George G. Hall
From Wikipedia, the free encyclopedia
George Garfield Hall (born March 5, 1925), is an applied mathematician and scientist of distinction, known for original work and contributions to the field of Quantum chemistry.
Hall was born in Belfast, Northern Ireland. He independently from Clemens C. J. Roothaan discovered the Roothaan-Hall equations. He was awarded a Ph.D. degree for this work in 1950 supervised by Sir John Lennard-Jones at Cambridge University. He then lectured at Cambridge University as Assistant in Research in Theoretical chemistry. He was elected to a Fellowship at St Johns College, Cambridge in 1953. From 1955 to 1962 he lectured in Mathematics at the Imperial College, London. In 1957-58 he spent a year with Per-Olov Löwdin in Uppsala, Sweden. He became Professor of Mathematics at the University of Nottingham in 1962. In 1982 he took early retirement from Nottingham University and was appointed an emeritus professor. He moved in 1983 to Kyoto University, Japan, returning to Nottingham in 1988. He has collaborated with (inter alia) A.T. Amos, K. Collard, and D. Rees.
He is now Emeritus Professor and Senior Research Fellow in the Shell Centre for Mathematical Education at Nottingham University.

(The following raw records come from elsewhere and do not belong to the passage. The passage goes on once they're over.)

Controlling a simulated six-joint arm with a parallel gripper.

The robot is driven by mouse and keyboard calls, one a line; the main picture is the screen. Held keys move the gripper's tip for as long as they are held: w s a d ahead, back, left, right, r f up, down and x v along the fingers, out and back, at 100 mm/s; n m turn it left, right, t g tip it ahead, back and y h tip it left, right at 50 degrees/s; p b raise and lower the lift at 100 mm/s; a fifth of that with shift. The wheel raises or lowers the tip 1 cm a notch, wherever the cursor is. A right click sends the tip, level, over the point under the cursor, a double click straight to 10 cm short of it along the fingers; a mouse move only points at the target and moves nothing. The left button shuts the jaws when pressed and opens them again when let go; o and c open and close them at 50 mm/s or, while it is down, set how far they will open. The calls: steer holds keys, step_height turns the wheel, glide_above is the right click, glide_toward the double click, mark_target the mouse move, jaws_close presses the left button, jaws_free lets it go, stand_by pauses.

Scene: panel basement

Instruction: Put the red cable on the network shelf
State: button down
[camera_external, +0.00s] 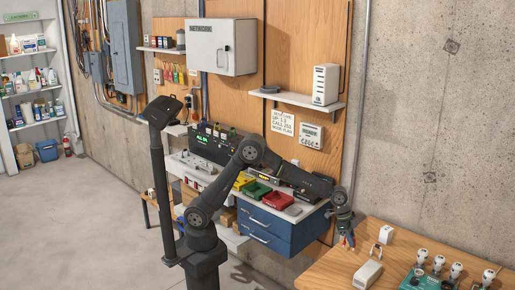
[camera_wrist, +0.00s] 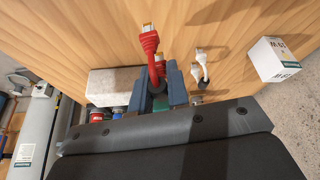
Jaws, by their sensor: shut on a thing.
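The red cable (camera_wrist: 150,42) shows in the wrist view, its red plug with a gold-coloured tip pointing away from me. My gripper (camera_wrist: 160,88) is shut on its red cord, between the two blue-grey fingers. In the external view my gripper (camera_external: 345,236) hangs at the left edge of the wooden table, and the cable in it is too small to make out well. A wall shelf (camera_external: 290,98) bearing a white router-like box (camera_external: 326,84) is right of the grey cabinet labelled NETWORK (camera_external: 220,47). No label on this shelf is readable.
White cable plugs (camera_wrist: 201,58) and a small white box (camera_wrist: 273,58) lie on the wooden table. A green board with several white bulb-like parts (camera_external: 438,268) is at its right. A blue drawer unit (camera_external: 285,236) and a workbench with coloured bins (camera_external: 258,191) stand below the shelf.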

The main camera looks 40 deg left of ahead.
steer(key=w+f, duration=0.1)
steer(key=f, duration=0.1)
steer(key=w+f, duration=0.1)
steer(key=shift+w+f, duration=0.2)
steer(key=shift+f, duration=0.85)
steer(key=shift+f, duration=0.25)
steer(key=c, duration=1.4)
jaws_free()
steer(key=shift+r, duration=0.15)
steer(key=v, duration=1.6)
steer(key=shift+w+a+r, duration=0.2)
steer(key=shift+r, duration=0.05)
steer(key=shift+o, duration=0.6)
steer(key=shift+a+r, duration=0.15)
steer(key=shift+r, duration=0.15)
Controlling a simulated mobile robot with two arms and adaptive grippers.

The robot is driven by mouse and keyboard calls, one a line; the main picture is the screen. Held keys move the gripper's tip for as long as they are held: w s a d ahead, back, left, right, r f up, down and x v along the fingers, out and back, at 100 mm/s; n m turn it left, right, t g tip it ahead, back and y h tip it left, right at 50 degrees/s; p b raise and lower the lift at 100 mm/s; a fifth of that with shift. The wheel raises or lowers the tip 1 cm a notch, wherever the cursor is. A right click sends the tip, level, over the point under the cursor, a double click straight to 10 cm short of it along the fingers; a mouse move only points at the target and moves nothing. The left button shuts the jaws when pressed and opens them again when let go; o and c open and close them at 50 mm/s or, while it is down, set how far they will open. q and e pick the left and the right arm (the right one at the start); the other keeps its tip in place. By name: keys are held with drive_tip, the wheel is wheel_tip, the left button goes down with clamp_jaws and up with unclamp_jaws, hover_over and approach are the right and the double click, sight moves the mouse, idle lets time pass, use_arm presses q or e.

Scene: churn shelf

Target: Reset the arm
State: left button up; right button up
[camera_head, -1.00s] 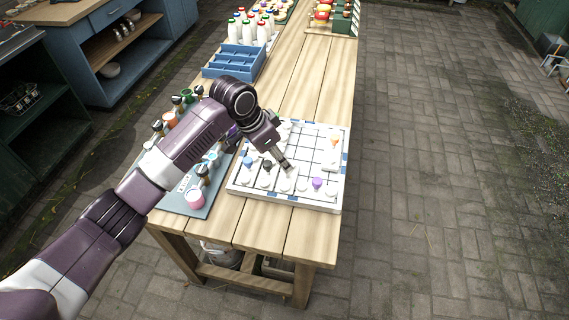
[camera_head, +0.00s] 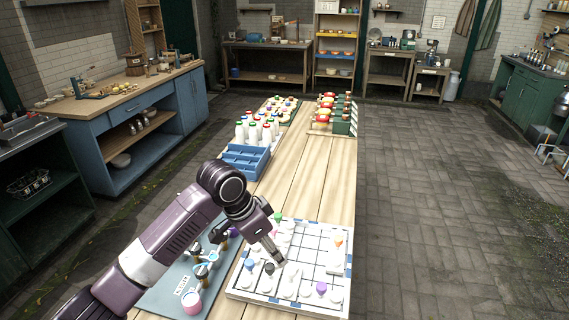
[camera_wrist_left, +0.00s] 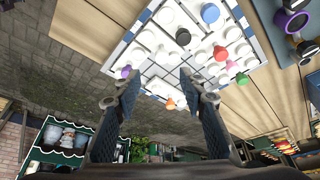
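My left arm comes in from the left in the head view, and its gripper (camera_head: 272,250) hangs over the white gridded board (camera_head: 240,285) on the wooden table. In the left wrist view the two fingers of the left gripper (camera_wrist_left: 158,92) stand wide apart with nothing between them. The board (camera_wrist_left: 262,38) shows beyond the fingertips, with white pieces and several coloured ones, such as a purple piece (camera_head: 321,288), an orange piece (camera_head: 338,239) and a blue piece (camera_head: 250,264). My right arm and gripper are not in view.
A blue crate (camera_head: 245,160) and white bottles (camera_head: 252,133) stand farther back. The table's middle planks (camera_head: 300,185) are clear.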

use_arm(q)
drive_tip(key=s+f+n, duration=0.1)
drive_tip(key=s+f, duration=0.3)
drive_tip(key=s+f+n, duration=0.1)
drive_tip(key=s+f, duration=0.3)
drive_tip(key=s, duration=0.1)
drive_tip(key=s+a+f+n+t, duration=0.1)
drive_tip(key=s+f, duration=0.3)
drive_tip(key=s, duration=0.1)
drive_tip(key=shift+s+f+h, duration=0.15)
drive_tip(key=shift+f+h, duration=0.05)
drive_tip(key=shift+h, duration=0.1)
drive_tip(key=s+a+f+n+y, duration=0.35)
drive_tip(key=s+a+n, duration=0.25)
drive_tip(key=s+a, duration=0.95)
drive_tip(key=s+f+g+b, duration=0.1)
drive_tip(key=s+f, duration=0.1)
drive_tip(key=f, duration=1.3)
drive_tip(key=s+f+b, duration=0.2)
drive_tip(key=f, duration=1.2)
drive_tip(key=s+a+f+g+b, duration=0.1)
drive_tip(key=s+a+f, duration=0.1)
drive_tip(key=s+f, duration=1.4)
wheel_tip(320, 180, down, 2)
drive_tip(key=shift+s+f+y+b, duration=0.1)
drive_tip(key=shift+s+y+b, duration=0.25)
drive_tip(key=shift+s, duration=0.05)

He has a Sc. D. degree from Cambridge University and an Honorary D. Eng. degree from Kyoto University.
He is a member of the International Academy of Quantum Molecular Science.
He received an honorary DSc from the National University of Ireland at Maynooth.
[edit] Books
- G. G. Hall, Matrices and tensors. Pergamon (1963).
- G. G. Hall, Applied Group Theory. Longman (1965).
- G. G. Hall, Molecular Solid-State Physics. Springer (1991).